The second, more practical, connotation of final cut refers to time: at some point, you have to share your movie; in this sense, final cut simply refers to the final version of the movie—the version you had when everyone stopped working on it. Films, like all art forms, are works of passion and toil; as such, although they can be worked infinitely, there is always a due date or a release date. At that point, the film is “locked” so that the release version can be screened. Star Wars director George Lucas is reported to have said, “A film is never finished, only abandoned,” but he was paraphrasing French poet Paul Valéry, who said the same thing about poetry, and Valéry, in turn, was paraphrasing Leonardo da Vinci, who said the same thing about art.
WORKING WITH THE EDITOR
Editors approach movies in a very practical way: they are concerned with what has actually been shot, not with what was planned. Therefore, editors are directors’ storytelling collaborators and often suggest narrative changes the director had never envisioned. Working in pairs and using a film you have seen in class, take turns playing editor and director.

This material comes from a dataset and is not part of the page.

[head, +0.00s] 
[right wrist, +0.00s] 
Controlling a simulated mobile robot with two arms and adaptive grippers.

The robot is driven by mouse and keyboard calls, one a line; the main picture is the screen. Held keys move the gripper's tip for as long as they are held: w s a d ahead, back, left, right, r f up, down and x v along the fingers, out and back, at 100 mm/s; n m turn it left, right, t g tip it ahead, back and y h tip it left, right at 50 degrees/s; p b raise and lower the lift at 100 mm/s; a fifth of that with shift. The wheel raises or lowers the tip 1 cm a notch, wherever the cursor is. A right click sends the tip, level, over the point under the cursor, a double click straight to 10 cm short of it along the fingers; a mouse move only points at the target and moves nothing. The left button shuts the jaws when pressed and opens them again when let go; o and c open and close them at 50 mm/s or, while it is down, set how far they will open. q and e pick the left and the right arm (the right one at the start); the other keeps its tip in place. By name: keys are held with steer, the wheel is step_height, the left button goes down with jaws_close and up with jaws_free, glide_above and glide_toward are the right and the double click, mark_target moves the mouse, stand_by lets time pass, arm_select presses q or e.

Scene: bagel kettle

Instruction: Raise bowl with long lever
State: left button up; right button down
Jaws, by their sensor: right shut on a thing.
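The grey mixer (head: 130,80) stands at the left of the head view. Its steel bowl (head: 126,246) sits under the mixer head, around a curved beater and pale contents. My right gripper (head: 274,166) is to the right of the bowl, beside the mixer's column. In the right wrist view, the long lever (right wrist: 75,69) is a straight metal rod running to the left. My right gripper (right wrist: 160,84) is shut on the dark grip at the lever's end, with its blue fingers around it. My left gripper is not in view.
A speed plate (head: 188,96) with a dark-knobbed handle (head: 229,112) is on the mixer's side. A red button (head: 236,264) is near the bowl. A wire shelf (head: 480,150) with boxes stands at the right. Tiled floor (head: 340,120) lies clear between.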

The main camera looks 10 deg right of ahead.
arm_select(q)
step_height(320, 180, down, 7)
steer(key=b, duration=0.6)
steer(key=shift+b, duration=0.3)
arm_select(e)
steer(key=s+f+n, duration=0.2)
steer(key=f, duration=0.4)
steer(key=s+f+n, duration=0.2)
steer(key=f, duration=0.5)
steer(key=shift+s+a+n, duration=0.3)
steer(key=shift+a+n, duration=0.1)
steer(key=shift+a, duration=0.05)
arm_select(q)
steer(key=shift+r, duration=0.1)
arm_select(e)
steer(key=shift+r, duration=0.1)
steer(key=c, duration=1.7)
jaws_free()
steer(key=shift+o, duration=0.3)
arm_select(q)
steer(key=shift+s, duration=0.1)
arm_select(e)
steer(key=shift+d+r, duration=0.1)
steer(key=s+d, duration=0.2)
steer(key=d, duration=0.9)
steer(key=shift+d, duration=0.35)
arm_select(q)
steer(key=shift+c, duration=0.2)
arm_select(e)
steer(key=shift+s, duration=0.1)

As the editor, suggest a different way of ordering the scenes in the film; as the director, consider if the editor’s ideas could work.
Indeed, today, movies need never be “final”—they are only made final, or abandoned temporarily, at discrete moments in time. George Lucas, for example, continues to revise and create new editions of his Star Wars films. It is common for movie studios to release the “unrated” or “extra scene” versions of movies for home video in an effort to increase sales with tempting offers of forbidden or tasty fruit. Everything can be upgraded and revised in the course of time; everything can be remixed or become part of a mash-up, extending its creative life (and potential for earnings) into the indefinite future.
Yet for the filmmaker-artist, pressing the “save” icon and voluntarily abandoning a movie is a good thing: that’s the time to move on and start your next film.